The tectonic plates of the military balance in Asia are shifting underneath our feet. It’s happening slowly and inexorably, but over time the magnitude of the change is becoming vividly apparent. As the United States prepares to change its leadership, China’s military advancement and expansion are now a problem too glaring to ignore.
Adm. Philip Davidson, who is nearing the end of his tour as the head of U.S. Indo-Pacific Command, has been warning about the changing military balance in Asia throughout his tenure. But his warnings have often fallen on deaf ears in a Washington mired in partisanship and dysfunction. The Trump administration talked a big game about meeting the challenge of China’s military encroachment, but Davidson’s calls for substantially more investment to restore the regional balance that has deterred Beijing for decades have gone largely unanswered.
China’s military has moved well past a strategy of simply defending its territory and is now modernizing with the objective of being able to operate and even fight far from its shores, Davidson told me in an interview conducted last month for the 2020 Halifax International Security Forum. Under President Xi Jinping, Davidson said, China has built advanced weapons systems, platforms and rocket forces that have altered the strategic environment in ways the United States has not sufficiently responded to.
“We are seeing great advances in their modernization efforts,” he said. “China will test more missiles, conventional and nuclear associated missiles this year than every other nation added together on the planet. So that gives you an idea of the scale of how these things are changing.”
Davidson confirmed, for the first time from the U.S. government side, that China’s People’s Liberation Army has successfully tested an anti-ship ballistic missile against a moving ship. This was done as part of the PLA’s massive joint military exercises, which have been ongoing since the summer. These are often called “aircraft carrier killer” missiles, because they could threaten the United States’ most significant naval assets from long distances.
“It’s an indication that they continue to advance their capability. We’ve known for years they’ve been in pursuit of a capability that could attack moving targets,” Davidson said. I asked him whether they are designed to target U.S. aircraft carriers. “Trust me, they are targeting everything,” he replied.
Chinese missile and rocket forces now represent “a great asymmetry” in the region, Davidson said, that presents a threat along the first island chain, which stretches from the Koreas down through Japan to Southeast Asia and Taiwan. He has advocated integrated air and missile defense in the region and on Guam, which is strategic but vulnerable.
Davidson’s watch has almost ended. The Wall Street Journal reported this week that President Trump plans to nominate Pacific Fleet commander Adm. John Aquilino to succeed him. But before that change will likely take place, a new president will take office in Washington, one who is promising to review the U.S. strategic approach to Asia early on. What Joe Biden’s officials will find is that the PLA of 2021 is quite different from the PLA they last dealt with in 2016.

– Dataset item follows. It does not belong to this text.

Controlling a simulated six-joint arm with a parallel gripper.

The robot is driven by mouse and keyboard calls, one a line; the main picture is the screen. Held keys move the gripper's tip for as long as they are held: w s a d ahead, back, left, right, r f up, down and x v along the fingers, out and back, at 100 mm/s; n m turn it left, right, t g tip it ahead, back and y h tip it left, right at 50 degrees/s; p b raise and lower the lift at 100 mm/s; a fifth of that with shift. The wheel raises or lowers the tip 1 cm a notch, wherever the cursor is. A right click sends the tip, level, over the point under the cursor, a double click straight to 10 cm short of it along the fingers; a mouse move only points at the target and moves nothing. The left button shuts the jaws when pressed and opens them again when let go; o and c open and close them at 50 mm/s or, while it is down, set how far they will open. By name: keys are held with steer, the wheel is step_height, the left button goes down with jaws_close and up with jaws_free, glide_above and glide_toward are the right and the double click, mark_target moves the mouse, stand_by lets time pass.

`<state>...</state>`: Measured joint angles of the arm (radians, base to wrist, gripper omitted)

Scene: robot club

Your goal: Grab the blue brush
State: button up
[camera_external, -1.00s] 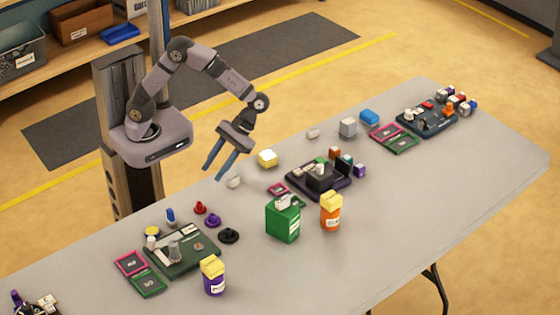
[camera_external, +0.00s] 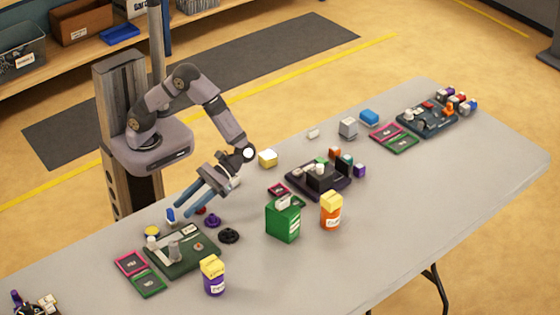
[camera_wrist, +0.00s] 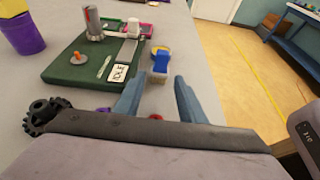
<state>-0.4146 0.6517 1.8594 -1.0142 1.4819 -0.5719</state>
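I cannot tell the exact gap to the brush.
The green board (camera_external: 205,258) holds a grey post and small parts. A yellow round piece (camera_external: 152,230) lies beside the brush. A purple knob (camera_external: 212,220) and a black gear (camera_external: 229,236) stand right of it.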

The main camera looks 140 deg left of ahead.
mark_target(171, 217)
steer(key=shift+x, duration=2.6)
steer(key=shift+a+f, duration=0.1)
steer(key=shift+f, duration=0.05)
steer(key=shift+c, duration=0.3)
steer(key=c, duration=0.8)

“Recent advances in equipment, organization, and logistics have significantly improved the PLA’s ability to project power and deploy expeditionary forces far from China’s shores,” the U.S.-China Economic and Security Review Commission wrote in its latest annual report, released this week. “A concurrent evolution in military strategy requires the force to become capable of operating anywhere around the globe and of contesting the U.S. military if called upon to do so.”
Additionally, the commission warned, the PLA’s long-term strategy to catch up with U.S. military might includes advancing cyber, space and information warfare capabilities, often using the ostensibly civilian information systems that Chinese companies have built around the world. It is what Beijing calls “military-civil fusion.”
This means the incoming administration must develop a strategy for contesting China’s military expansion in the civilian space as well. The Trump administration has begun some of this work. The Justice Department is cracking down on Chinese scientists in the United States who hide their PLA affiliations. Trump has banned U.S. investment in 89 Chinese companies linked to the PLA.
The Trump team’s response to China’s military expansion has at times been inconsistent, unilateral and undiplomatic. These are things the incoming Biden administration can improve upon. But Biden officials would be wise to admit that the Trump team got the basic theory of the case correct, namely that the PLA’s expansion must be countered everywhere it shows itself, including in U.S. colleges and capital markets.
The Biden administration will find countering China’s military strategy, especially in Asia, to be a complex, costly and risky endeavor. But it has no choice but to embark on it, because the status quo is giving out. A good first step would be for Biden to nominate a defense secretary who understands the nature and urgency of the threat.